> _Exercise materials_
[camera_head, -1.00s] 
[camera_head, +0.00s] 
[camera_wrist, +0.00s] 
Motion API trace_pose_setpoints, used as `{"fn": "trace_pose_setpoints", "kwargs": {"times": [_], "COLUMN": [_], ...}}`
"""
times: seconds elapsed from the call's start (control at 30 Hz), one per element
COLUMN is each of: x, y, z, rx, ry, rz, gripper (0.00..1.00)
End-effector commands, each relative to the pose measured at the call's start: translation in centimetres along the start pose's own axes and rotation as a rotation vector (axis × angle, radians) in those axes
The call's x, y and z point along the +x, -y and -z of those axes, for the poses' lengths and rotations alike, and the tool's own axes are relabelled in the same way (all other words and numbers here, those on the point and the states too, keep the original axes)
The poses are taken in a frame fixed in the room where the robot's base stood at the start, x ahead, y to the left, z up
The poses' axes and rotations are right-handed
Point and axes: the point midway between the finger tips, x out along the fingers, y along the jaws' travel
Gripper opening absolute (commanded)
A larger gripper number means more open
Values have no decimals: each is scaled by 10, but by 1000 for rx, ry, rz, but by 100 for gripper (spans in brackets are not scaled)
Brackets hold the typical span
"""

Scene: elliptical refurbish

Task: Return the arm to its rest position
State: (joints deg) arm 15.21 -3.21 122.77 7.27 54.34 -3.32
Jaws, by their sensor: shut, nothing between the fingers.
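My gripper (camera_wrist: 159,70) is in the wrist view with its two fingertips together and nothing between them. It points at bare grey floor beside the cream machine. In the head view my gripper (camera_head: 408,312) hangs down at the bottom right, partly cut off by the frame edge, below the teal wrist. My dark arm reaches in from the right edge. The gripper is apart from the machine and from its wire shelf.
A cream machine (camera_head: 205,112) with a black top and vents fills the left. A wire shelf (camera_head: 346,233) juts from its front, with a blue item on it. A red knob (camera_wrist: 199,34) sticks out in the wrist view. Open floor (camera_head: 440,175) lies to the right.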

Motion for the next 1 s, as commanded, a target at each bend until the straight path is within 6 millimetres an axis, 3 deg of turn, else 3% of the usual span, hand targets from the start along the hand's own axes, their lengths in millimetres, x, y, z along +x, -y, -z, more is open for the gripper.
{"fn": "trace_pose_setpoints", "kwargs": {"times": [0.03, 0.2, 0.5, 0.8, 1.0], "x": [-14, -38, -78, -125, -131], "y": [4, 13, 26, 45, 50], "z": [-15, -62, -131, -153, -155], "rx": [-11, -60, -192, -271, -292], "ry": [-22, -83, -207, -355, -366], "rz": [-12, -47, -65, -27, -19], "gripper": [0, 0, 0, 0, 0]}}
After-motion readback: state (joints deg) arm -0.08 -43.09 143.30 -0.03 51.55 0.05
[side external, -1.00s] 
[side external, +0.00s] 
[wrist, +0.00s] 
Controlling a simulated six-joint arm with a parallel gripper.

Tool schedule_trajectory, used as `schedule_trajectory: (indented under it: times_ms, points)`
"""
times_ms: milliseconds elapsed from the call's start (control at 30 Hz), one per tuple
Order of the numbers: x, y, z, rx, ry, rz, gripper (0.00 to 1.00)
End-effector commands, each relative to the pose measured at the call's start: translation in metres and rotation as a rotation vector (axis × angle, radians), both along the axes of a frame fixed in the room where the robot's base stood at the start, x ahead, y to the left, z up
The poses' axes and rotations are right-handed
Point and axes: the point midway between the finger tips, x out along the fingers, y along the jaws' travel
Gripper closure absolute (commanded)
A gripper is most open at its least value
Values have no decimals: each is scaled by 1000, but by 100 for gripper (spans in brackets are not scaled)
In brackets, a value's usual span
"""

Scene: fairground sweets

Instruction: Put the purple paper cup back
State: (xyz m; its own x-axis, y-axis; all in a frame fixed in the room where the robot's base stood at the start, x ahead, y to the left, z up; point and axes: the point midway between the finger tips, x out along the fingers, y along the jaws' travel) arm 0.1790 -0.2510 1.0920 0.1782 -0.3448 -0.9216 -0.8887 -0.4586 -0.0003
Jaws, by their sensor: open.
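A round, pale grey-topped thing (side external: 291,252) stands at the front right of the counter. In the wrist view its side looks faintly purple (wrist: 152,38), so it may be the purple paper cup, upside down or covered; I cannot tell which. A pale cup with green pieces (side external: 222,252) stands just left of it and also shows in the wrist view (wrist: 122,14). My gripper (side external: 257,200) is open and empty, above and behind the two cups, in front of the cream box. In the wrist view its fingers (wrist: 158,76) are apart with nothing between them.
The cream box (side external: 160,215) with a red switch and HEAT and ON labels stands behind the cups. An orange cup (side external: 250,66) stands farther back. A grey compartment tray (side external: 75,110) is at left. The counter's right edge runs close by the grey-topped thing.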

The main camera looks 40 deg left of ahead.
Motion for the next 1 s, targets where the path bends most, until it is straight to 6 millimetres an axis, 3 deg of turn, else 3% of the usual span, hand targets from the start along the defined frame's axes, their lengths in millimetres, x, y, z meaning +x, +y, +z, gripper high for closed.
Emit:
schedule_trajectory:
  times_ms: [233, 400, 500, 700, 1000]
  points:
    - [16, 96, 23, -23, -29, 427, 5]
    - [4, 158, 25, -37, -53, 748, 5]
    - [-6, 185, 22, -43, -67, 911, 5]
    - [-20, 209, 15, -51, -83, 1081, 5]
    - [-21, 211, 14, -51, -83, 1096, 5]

> _What you need to do_
Copy every line that includes the string "numbers" from the material above.

> _Task answer_
The call's x, y and z point along the +x, -y and -z of those axes, for the poses' lengths and rotations alike, and the tool's own axes are relabelled in the same way (all other words and numbers here, those on the point and the states too, keep the original axes)
Order of the numbers: x, y, z, rx, ry, rz, gripper (0.00 to 1.00)

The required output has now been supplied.